S'il y a beaucoup plus de prétentions, il n'y a pas plus de talent dans Roselle, de Mme Camille d'Arvor, que dans Un Amour en Russie. On croit tenir une veine humoristique, amusante et gaie. On commence à s'intéresser à ce brave Maurice de Lénos qui, sans être irrésistible, jouit de vingt-cinq mille livres de rente, et court après une voix de sirène qu'il entend dans une église de Bretagne d'abord, puis dans une tourelle des bords de l'Océan. On rit de le voir, au moment même où il tend les bras à l'enchanteresse, tomber dans ceux d'une Anglaise incomprise et pédante, à la recherche d'un mari. Mais ce début qui promet, trompe, et, comme ce sont toujours à peu près les mêmes scènes qui se reproduisent, comme Roselle, la sirène, fille du commandant du Folgoët, s'éclipse sans cesse, on finit par trouver ennuyeux ce qui vous a d'abord amusé. A ce défaut près, Roselle est un roman dont la lecture n'a rien de dangereux : il fait partie de la Bibliothèque des mères de famille.

9. Sur une plage de Normandie, Mile Jeanne de Buheil, belle jeune fille affligée d'un père millionnaire et d'un caractère excentrique et fantasque, rencontre un jeune homme que la mort de sa fiancée fait vivre en solitaire sur un îlot de rochers, en plein Océan. Ce jeune homme s'appelle Pierre l'Olonnois. Il descend en ligne directe d'un terrible aventurier qui, au XVIIe siècle, avec Montbars l'Exterminateur

et Ourson Tête-de-Fer, commanda la grande flibuste aux Antilles contre les Anglais.
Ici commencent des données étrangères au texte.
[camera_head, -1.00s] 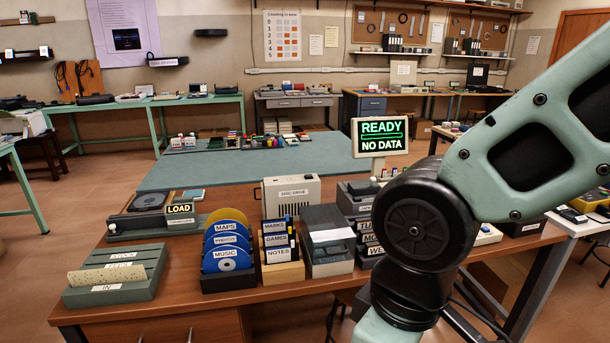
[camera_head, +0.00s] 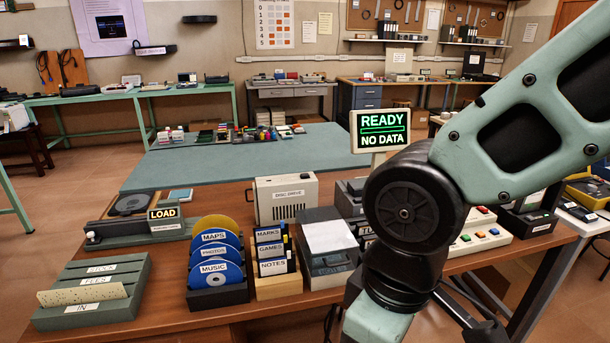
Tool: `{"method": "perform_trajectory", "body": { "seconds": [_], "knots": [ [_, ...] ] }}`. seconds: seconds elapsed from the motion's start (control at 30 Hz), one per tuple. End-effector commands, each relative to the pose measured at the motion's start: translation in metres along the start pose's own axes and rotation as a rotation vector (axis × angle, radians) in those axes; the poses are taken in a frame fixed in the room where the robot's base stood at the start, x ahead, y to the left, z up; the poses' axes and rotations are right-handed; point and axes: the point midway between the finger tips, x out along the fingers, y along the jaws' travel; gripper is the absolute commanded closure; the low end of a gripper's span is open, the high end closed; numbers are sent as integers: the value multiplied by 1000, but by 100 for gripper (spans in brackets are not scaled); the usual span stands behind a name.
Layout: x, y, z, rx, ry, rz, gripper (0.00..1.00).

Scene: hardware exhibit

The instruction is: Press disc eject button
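The beige disc drive (camera_head: 284,199), labelled "DISC DRIVE", stands upright near the middle of the wooden table. Its eject button is too small to make out here. A small screen (camera_head: 380,131) reads "READY / NO DATA" behind my arm. My arm fills the right side of the picture, and its dark joint hides part of the table. My gripper is out of the picture.
On the wooden table (camera_head: 165,318), a disc rack (camera_head: 218,298) with blue discs, a cartridge rack (camera_head: 278,287), a grey unit (camera_head: 327,245) and a card tray (camera_head: 92,314) stand in front. A "LOAD" device (camera_head: 164,217) is at left. A button panel (camera_head: 482,232) is at right.

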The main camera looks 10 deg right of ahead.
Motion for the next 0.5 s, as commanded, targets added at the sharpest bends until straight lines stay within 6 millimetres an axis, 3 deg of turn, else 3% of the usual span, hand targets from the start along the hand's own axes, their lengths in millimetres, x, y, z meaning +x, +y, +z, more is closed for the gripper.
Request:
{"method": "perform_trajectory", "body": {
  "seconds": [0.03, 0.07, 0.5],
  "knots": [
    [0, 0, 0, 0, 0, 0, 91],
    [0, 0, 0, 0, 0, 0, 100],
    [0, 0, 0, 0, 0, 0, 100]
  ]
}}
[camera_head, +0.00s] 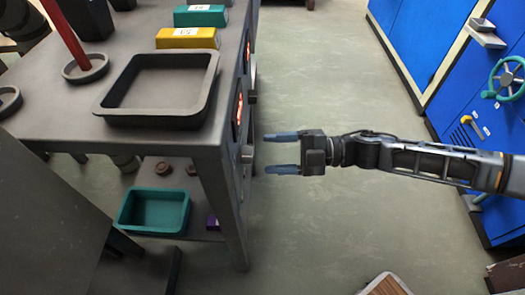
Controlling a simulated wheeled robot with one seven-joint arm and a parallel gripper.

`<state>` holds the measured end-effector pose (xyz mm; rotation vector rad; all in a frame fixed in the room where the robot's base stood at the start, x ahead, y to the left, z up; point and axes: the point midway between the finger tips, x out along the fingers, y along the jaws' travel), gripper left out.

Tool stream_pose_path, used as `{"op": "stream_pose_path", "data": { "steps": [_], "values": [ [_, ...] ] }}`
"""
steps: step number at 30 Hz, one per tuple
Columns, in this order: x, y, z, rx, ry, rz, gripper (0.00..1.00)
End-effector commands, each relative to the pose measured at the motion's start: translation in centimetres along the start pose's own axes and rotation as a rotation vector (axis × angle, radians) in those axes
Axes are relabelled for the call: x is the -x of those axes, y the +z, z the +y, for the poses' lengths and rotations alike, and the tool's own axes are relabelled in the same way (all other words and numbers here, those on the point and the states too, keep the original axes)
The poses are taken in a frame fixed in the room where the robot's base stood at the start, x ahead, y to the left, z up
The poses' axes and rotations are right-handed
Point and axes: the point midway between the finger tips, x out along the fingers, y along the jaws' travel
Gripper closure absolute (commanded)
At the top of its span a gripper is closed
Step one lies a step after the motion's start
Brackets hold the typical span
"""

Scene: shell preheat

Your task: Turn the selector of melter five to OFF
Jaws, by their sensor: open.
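No selector can be clearly made out, and no label reading melter five is legible. The grey bench (215,140) on the left has glowing red-orange panels (238,107) on its right side, seen at a steep angle. A small pale part (247,155) sticks out below the nearer panel, too small to identify. My gripper (268,153) reaches in from the right and points left at this side of the bench. Its two blue-grey fingers are apart with nothing between them. The fingertips are close to the pale part; whether they touch it I cannot tell.
A grey tray (113,108), yellow block (187,39) and green block (200,16) are on the bench top. A teal tray (122,215) sits on the lower shelf. Blue cabinets (465,85) with a green handwheel (508,78) stand at right. The floor between is mostly clear.

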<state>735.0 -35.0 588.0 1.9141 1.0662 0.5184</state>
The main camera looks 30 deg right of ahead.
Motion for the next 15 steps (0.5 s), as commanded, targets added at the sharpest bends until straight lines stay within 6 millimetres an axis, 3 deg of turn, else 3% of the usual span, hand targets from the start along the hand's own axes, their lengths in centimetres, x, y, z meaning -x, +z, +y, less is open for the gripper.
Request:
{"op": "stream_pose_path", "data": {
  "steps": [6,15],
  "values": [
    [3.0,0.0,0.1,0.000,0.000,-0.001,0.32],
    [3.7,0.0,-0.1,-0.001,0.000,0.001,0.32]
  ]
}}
Le hardi corsaire, connu sous le sobriquet de l'Olonnois, parce qu'il était originaire des Sables d'Olonne, fut annobli par Louis XIV, qui lui donna pour armes de gueules à la hache d'or. Depuis cette époque, tous ses descendants furent marins, et Pierre l'Olonnois l'était comme ses pères, mais il avait démissionné par chagrin d'amour. Voué au culte d'une morte, reclus volontaire auprès d'une tombe, Pierre a trop présumé de ses forces. Il devient épris de Jeanne de Buheil, à laquelle il apparaît dans l'apothéose d'un sauvetage, qui est un grand acte d'héroïsme. Jeanne est promise à un gommeux qui lui fait une cour des plus assidues. Est-ce bien à elle? N'est-ce pas plutôt à sa dot? Quoi qu'il en soit, Pierre tâche d'oublier, sans y parvenir. Jeanne de Buheil ressemble trait pour trait à sa fiancée morte, à Jeannine la Bretonne. Or, voilà que la millionnaire perd à la fois sa fortune et son père. Orpheline et pauvre, elle se voit délaissée immédiatement par son adorateur mondain. Mais les hasards de la vie replacent alors sur son chemin Pierre l'Olonnois, et vous devinez le dénouement. Sur cette donnée passablement banale, M. Pierre Maël a brodé un délicieux récit, qui aura certainement l'approbation des gens de goût et du public délicat. Je ne parle pas des jeunes filles. Il s'agit ici des lecteurs et des lectrices qui ont de l'expérience, de l'intelligence et du discernement. Flot et Jusant leur plaira. Cette œuvre diffère des romans maritimes du même écrivain, en ce que la mer n'est plus ici, comme dans les Pilleurs d'épaves et le Torpilleur, le cadre de l'action. Elle n'apparaît que pour mêler à cette action sa poésie et ses chants éternellement variés.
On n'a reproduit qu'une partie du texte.